Asarah B’tevet, also known as the Tenth of Tevet, is a day that’s observed with fasting, repentance, and mourning. It occurs on the tenth day of the Hebrew month of Tevet and it’s one of the minor fasts that’s observed before dawn and continuing until nightfall. The purpose of this fast day is a mourning of the siege of Jerusalem by Nebuchadnezzar II of Babylonia. This event ended up in the destruction of Solomon’s Temple and the eventual defeat and invasion of the Kingdom of Judah. Although this holiday isn’t related to traditional Hanukkah celebrations, it follows it by either 7 days or 8 days depending on whether the previous month of Kislev had 29 days or 30 days.
The History Of Asarah B’Tevet
According to 2 King Chapter 25, the king of Babylon Nebuchadnezzar and his army came against Jerusalem and encamped around it on the tenth day of the tenth month. This began the siege of Jerusalem. On the 17th of Tammuz, eighteen months later, he broke through the city’s walls, and on Tisha B’av (9th day of Av), Solomon’s Temple was destroyed.
Since this fast day is often observed the two preceding fast days which memorialize different tragedies and catastrophes that are the beginning of the end of the first Batei HaMikdash, we’re also going to discuss the 8th of Teves and the 9th of Teves.
The 8th of Teves is when King Ptolemy II forced 72 Jewish sages to translate the Torah into Greek. This is described as the darkness that descended on the world for three days because it gave the uneducated masses the ability to possess a superficial understanding of the divine Torah, as well as an imperfect interpretation of what is described as true morality.
The 9th Of Teves is observed as a fast day for unknown reasons. Some sources say that this is when Ezra Hasofer, the scribe, and leader who brought some Jews back to the Holy Land from their exile in Babylon and ushered in the era of the Second Temple, died. Other sources cite the passings of Rav Yosef Hanaggid or Shimon Hakalpus as reasons for why this fast day is observed.

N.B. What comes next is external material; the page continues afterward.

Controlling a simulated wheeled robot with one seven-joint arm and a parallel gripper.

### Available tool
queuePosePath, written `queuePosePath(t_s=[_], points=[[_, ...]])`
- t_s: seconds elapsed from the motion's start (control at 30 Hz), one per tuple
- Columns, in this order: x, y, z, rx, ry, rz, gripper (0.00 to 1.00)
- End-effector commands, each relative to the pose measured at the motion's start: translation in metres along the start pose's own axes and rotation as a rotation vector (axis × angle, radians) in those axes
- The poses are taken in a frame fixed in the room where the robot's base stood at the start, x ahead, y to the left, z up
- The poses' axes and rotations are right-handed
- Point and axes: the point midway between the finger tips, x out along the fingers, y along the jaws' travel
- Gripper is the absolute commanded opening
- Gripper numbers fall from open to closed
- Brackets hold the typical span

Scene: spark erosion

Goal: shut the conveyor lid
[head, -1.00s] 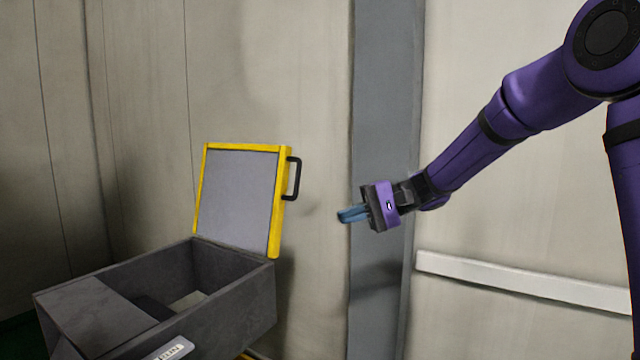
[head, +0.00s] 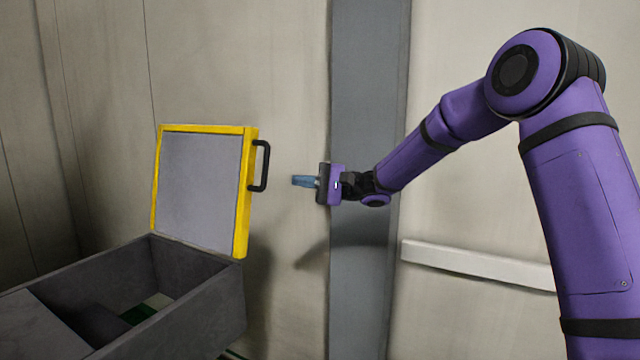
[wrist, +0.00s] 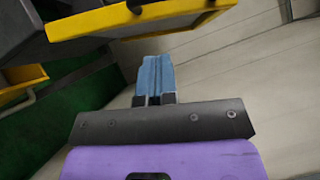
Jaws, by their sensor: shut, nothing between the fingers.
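The conveyor lid (head: 203,188) stands open, tilted upright at the back of the dark grey box (head: 200,310). It is a grey panel with a yellow frame, and a black handle (head: 264,166) sits on its right edge. My gripper (head: 296,181) is to the right of the handle, apart from it, with its blue fingers shut and empty, pointing left. In the wrist view the blue fingers (wrist: 155,72) lie together, just below the yellow lid edge (wrist: 110,18). The front of the box is cut off by the head view's lower edge.
A pale wall with a grey vertical post (head: 368,90) stands behind my arm. A white rail (head: 475,264) runs along the wall at the right. In the wrist view a yellow part (wrist: 22,80) and a green floor (wrist: 75,110) show at the left.

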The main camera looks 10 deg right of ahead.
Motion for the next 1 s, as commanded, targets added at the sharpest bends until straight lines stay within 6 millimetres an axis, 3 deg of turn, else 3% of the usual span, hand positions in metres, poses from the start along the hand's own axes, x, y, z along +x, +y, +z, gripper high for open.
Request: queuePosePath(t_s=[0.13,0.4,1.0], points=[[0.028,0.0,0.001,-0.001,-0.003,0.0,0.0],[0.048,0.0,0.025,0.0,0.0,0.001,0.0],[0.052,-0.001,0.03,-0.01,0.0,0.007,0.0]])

The Observance Of Asarah B’Tevet
This fast day begins at dawn and concludes at nightfall and follows the rules of minor fasts that are in the Shulchan Aruch—known as the Code Of Jewish Law in English. Fasting during the period of time indicated is the only requirement of this fast day. Since this is a minor fast day, some people may be exempt from fasting. These include people who are ill or women who are pregnant or nursing.
In some communities, the Aneinu prayer, the Avinu Malkeinu prayer, and a Torah reading are added at both shacharit and mincha services—unless, of course, the fast day falls on a Friday when Tachnaun and Avinu Malkeinu prayers are not said during mincha services.